In my previous post, I looked at the warblers and kinglets that are currently visiting our yards in Cypress, Texas. In this post I want to show you some of the other winter residents that we get.
Our area gets a large number of different sparrow species each winter. Unfortunately, though, there is only one sparrow species that normally turns up in our yards and that is the Chipping Sparrow.
Chipping Sparrows are very small, with a proportionally longish tail. In winter plumage they have a brown crown below which is a gray supercilium. In breeding plumage the crown becomes rufous and the supercilium turns white.
Another small bird that we're seeing at our feeders is the American Goldfinch. It seems that every time I look out of our windows, there is at least one American Goldfinch in sight.
Most of our Goldfinches look rather drab because they are in their winter plumage. However, at least one bird is already starting to molt into its breeding plumage.
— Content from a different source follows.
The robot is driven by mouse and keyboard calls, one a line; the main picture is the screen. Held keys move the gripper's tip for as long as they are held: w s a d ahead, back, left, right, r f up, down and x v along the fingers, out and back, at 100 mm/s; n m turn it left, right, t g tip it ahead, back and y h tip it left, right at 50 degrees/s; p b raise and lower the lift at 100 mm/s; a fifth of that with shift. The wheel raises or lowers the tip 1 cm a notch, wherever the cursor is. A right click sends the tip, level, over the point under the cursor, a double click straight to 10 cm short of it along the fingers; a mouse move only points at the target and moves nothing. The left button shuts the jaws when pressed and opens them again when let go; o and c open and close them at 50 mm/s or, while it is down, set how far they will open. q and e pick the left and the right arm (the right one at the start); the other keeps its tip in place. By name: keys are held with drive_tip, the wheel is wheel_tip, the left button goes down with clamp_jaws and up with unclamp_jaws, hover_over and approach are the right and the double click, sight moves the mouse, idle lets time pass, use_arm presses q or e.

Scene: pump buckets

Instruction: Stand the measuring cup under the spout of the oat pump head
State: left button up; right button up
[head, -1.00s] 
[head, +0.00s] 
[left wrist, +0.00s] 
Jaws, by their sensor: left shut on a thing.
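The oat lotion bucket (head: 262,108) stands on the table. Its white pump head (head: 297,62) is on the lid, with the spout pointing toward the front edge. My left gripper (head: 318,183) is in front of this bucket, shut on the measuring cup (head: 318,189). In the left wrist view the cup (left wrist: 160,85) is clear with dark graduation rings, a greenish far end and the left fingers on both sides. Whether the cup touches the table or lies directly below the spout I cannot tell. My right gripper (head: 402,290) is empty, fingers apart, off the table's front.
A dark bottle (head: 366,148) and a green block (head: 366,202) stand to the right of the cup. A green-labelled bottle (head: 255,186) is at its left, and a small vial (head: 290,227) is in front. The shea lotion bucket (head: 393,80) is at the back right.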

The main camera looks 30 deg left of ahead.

Significantly larger than either Chipping Sparrows or American Goldfinches are Tufted Titmice.
These lovely birds are year-round residents in our area of Texas but they only ever turn up in our yards during the winter. Their normal modus operandi is to swoop onto our feeders, grab a seed and fly off into the trees with it.
Sometimes, though, they pose on our fence or visit our birdbath.
Our final winter resident is a Yellow-bellied Sapsucker. This medium-sized woodpecker never visits our feeders but it turns up now and then in the oak tree in our front yard or on one of our neighbors' trees.
The white stripe on the wing edge is very distinctive and makes the bird easy to spot from the side. However, when viewed from the back, the bird is superbly well camouflaged.